LANSING — In 2013, Michigan legislators adopted the state’s first laws for driverless vehicles, allowing them to share the road with live motorists only while being tested.

That legislation helped Michigan become an early leader in the race to build a self-driving car, said Mike Kowall, a state senator from Oakland County who sponsored the bills.

But for Michigan to win — especially against the tech giants of Silicon Valley, which are developing their own prototypes — he said the state also needs to lead by regulation, before a patchwork of rules crops up across state lines.

Kowall, R-White Lake Township, said he plans to introduce a bill package in the Senate that would allow autonomous vehicles on Michigan roads for any reason, not just during testing.

A set of bills introduced last week would make it illegal to hack into connected vehicle systems.
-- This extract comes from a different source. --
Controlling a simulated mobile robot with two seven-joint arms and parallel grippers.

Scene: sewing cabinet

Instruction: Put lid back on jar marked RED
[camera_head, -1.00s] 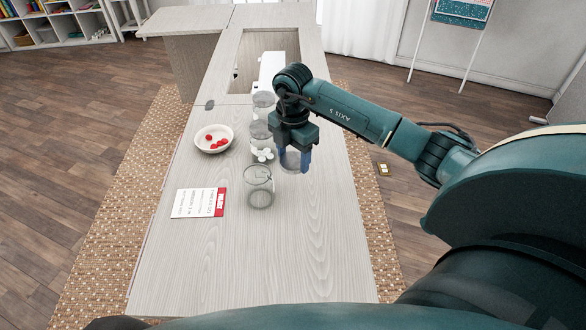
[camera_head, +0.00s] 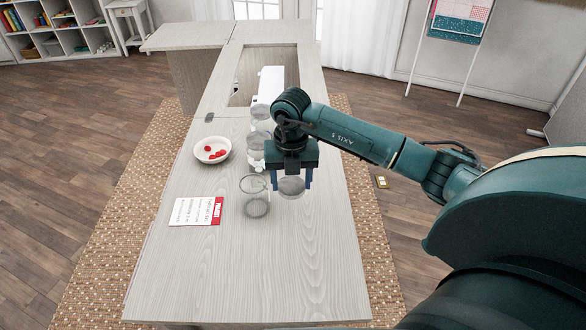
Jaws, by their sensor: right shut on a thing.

The bills would make that a felony that could land an offender in prison for life. The rest of the package, which Kowall said is expected to follow soon, would establish liability insurance requirements for connected equipment manufacturers in case their products malfunction, and formally authorize use of the former General Motors Co. powertrain plant at Willow Run Airport near Ypsilanti for the new American Center for Mobility project.

“Michigan is the home of the automobile,” said Kowall, who hopes Michigan’s standards could be incorporated into federal rules. “If our guys are saying, ‘Yep, that’s going to work,’ that’s the same thing they’re going to be telling the feds.”

“This is all brand-new territory that we’re delving into.”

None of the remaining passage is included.